Developing application code for App Runner - AWS App Runner

Developing application code for App Runner

This chapter discusses runtime information and development guidelines that you should consider when developing or migrating application code for deployment to AWS App Runner.

Runtime information

Whether you provide a container image or App Runner builds one for you, App Runner runs your application code in a container instance. Here are a few key aspects of the container instance runtime environment.

  • Framework support – App Runner supports any image that implements a web application. It's agnostic to the programming language that you choose and to the web application server or framework that you use, if you use any. For your convenience, we provide platform-specific managed runtimes for various programming platforms, to streamline the application build process and abstract image creation.

  • Web requests – App Runner provides support for HTTP 1.0 and HTTP 1.1 to the container instances. For more information about configuring your service, see Configuring an App Runner service. You don't need to implement handling of HTTPS secure traffic. App Runner redirects all incoming HTTP requests to corresponding HTTPS endpoints. You don't need to configure any settings to enable redirecting the HTTP web requests. App Runner terminates the TLS before passing requests to your application container instance.

    • There is a total of 120 seconds request timeout limit on the HTTP requests. The 120 seconds include the time the application takes to read the request, including the body, and complete writing the HTTP response.

    • The request read and response timeout limit is contingent on the applications that you use. These applications may have their own internal timeouts, such as the HTTP server for Python, Gunicorn, has a 30 second default timeout limit. In such cases, the application's timeout limit overrides the App Runner 120 second timeout limit.

    • You don't need to configure TLS cipher suites or any other parameters as App Runner being a fully managed service, manages the TLS termination for you.

  • Stateless apps – Currently App Runner doesn't support a stateful app. Hence, App Runner doesn't guarantee state persistence beyond the duration of processing a single incoming web request.
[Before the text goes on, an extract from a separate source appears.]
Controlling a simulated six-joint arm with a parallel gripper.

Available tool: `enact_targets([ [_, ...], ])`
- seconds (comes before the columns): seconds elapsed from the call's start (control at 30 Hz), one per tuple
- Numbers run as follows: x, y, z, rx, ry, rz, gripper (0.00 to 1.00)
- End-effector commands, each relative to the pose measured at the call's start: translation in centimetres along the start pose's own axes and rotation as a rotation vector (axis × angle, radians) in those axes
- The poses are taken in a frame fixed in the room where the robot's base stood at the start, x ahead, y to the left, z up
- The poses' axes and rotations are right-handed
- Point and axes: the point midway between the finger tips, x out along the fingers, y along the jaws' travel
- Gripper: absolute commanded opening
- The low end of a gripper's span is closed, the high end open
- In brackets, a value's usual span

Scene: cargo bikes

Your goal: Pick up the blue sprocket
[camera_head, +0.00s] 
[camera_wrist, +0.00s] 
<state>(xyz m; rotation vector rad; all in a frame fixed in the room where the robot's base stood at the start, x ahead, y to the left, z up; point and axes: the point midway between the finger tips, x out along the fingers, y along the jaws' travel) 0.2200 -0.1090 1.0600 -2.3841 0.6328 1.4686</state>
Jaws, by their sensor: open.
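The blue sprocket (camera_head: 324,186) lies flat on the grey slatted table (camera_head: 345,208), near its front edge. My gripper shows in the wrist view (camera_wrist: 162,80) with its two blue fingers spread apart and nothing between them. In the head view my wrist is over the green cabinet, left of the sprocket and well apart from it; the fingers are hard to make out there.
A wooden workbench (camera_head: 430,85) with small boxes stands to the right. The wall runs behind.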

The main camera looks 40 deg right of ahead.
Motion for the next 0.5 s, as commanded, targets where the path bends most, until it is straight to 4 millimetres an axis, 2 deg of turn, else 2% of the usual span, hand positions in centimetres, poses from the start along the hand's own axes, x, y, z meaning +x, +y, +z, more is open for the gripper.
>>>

  • Storage – App Runner automatically scales the instances up or down for your App Runner application in accordance to incoming traffic volume. You can configure Auto scaling options for your App Runner application. Since the number of currently active instances processing the web requests is based on the incoming traffic volume, App Runner cannot guarantee that the files can persist beyond the processing of a single request. Hence, App Runner implements the file system in your container instance as ephemeral storage, which entails that the files are transient. For example, the files don't persist when you pause and resume your App Runner service.

    App Runner provides you with 3 GB of ephemeral storage and uses a part of the 3 GB of ephemeral storage for its pulled, compressed, and the uncompressed container image on the instance. The remaining ephemeral storage can be used by your App Runner service. However, this is not a permanent storage owing to its stateless nature.


    There could be scenarios when the storage files do persist across requests. For example, if the next request lands on the same instance the storage files will persist. The persistence of storage files across requests can be useful in certain situations. For example, when handling a request, you can cache files that your application downloads if future requests might need them. This might speed up future request handling, but can't guarantee the speed gains. Your code shouldn't assume that a file that has been downloaded in a previous request still exists.

    For guaranteed caching using a high throughput, low latency in-memory data store, use a service such as Amazon ElastiCache.

  • Environment variables – By default, App Runner makes the PORT environment variable available in your container instance. You can configure the variable value with port information, and add custom environment variables and values. You can also reference sensitive data stored in AWS Secrets Manager or AWS Systems Manager Parameter Store as environment variables. For more information about creating environment variables, see Referencing environment variables.

  • Instance role – If your application code makes calls to any AWS services, using the service APIs or one of the AWS SDKs, create an instance role using AWS Identity and Access Management (IAM). Then, attach it to your App Runner service when you create it. Include all AWS service action permissions that your code requires in your instance role. For more information, see Instance role.

Code development guidelines

Consider these guidelines when developing code for an App Runner web application.

  • Design stateless code – Design the web application you deploy to your App Runner service to be stateless. Your code should assume that no state persists beyond the duration of processing a single incoming web request.

  • Delete temporary files – When you create files, they're stored on a file system, and take up part of the storage allocation of your service. To avoid out-of-storage errors, don't keep temporary files for extended periods. Balance storage size with request handling speed when making file caching decisions.

  • Instance startup – App Runner provides five minutes of instance startup time. Your instance must listen for requests on their configured listening ports and be healthy within five minutes of their startup. During the startup time, App Runner instances are allocated virtual CPU (vCPU) based on your vCPU configuration. For more information about available vCPU configuration, see App Runner supported configurations.

    After the instance successfully starts up, it goes into an idle state and waits for requests. You pay based on the instance startup duration, with the minimum charge of one minute per instance start. For information about pricing, see AWS App Runner pricing.